----- INFORMATION PROVIDED

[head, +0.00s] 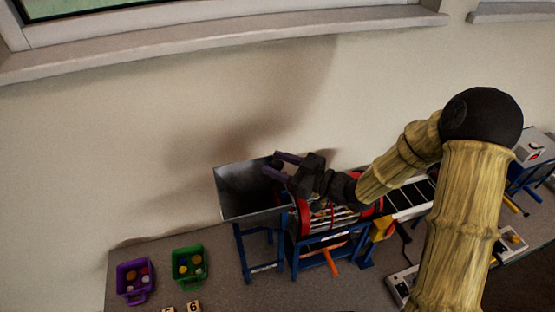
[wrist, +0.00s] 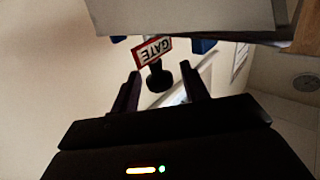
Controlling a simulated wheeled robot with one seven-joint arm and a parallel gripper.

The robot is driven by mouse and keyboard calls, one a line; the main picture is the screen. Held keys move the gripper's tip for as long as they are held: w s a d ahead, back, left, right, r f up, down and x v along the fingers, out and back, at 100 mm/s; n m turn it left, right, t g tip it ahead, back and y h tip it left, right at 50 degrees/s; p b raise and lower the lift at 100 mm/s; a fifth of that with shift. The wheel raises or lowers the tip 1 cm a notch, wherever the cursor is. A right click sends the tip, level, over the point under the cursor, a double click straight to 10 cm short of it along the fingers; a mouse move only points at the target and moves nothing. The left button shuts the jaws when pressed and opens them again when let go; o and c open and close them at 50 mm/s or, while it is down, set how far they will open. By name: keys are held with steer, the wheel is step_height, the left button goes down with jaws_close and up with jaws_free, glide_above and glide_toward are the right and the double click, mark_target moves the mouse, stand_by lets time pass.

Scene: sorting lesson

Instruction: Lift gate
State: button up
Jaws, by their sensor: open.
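A sign (wrist: 153,51) reading GATE, white with a red border, shows tilted and upside down in the wrist view. A dark knob-like part (wrist: 158,78) sits by the sign and appears between my fingertips in that picture; I cannot tell how far off it is. My gripper (head: 271,165) is open, with its two fingers spread beside the grey metal hopper (head: 228,200) in the head view. The open fingers also show in the wrist view (wrist: 160,69). The gate itself cannot be made out in the head view, where my gripper and arm cover part of the machine.
The hopper stands on a blue frame (head: 265,267) beside a red-ended machine part (head: 303,218) and a roller conveyor (head: 410,198). A purple basket (head: 133,292) and a green basket (head: 188,279) hold small items at the table's left. The wall is close behind.

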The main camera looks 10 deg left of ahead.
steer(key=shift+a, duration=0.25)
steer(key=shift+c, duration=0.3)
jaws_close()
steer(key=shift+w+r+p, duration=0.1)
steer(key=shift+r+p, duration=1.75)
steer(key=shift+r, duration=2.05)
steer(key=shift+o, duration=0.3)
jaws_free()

----------

THE REQUEST
In your copy of the listing above, reproduce each line exactly and omit all pictures.

OUTPUT OF THE TASK
[head, +0.00s] 
[wrist, +0.00s] 
Controlling a simulated wheeled robot with one seven-joint arm and a parallel gripper.

The robot is driven by mouse and keyboard calls, one a line; the main picture is the screen. Held keys move the gripper's tip for as long as they are held: w s a d ahead, back, left, right, r f up, down and x v along the fingers, out and back, at 100 mm/s; n m turn it left, right, t g tip it ahead, back and y h tip it left, right at 50 degrees/s; p b raise and lower the lift at 100 mm/s; a fifth of that with shift. The wheel raises or lowers the tip 1 cm a notch, wherever the cursor is. A right click sends the tip, level, over the point under the cursor, a double click straight to 10 cm short of it along the fingers; a mouse move only points at the target and moves nothing. The left button shuts the jaws when pressed and opens them again when let go; o and c open and close them at 50 mm/s or, while it is down, set how far they will open. By name: keys are held with steer, the wheel is step_height, the left button goes down with jaws_close and up with jaws_free, glide_above and glide_toward are the right and the double click, mark_target moves the mouse, stand_by lets time pass.

Scene: sorting lesson

Instruction: Lift gate
State: button up
Jaws, by their sensor: open.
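A sign (wrist: 153,51) reading GATE, white with a red border, shows tilted and upside down in the wrist view. A dark knob-like part (wrist: 158,78) sits by the sign and appears between my fingertips in that picture; I cannot tell how far off it is. My gripper (head: 271,165) is open, with its two fingers spread beside the grey metal hopper (head: 228,200) in the head view. The open fingers also show in the wrist view (wrist: 160,69). The gate itself cannot be made out in the head view, where my gripper and arm cover part of the machine.
The hopper stands on a blue frame (head: 265,267) beside a red-ended machine part (head: 303,218) and a roller conveyor (head: 410,198). A purple basket (head: 133,292) and a green basket (head: 188,279) hold small items at the table's left. The wall is close behind.

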The main camera looks 10 deg left of ahead.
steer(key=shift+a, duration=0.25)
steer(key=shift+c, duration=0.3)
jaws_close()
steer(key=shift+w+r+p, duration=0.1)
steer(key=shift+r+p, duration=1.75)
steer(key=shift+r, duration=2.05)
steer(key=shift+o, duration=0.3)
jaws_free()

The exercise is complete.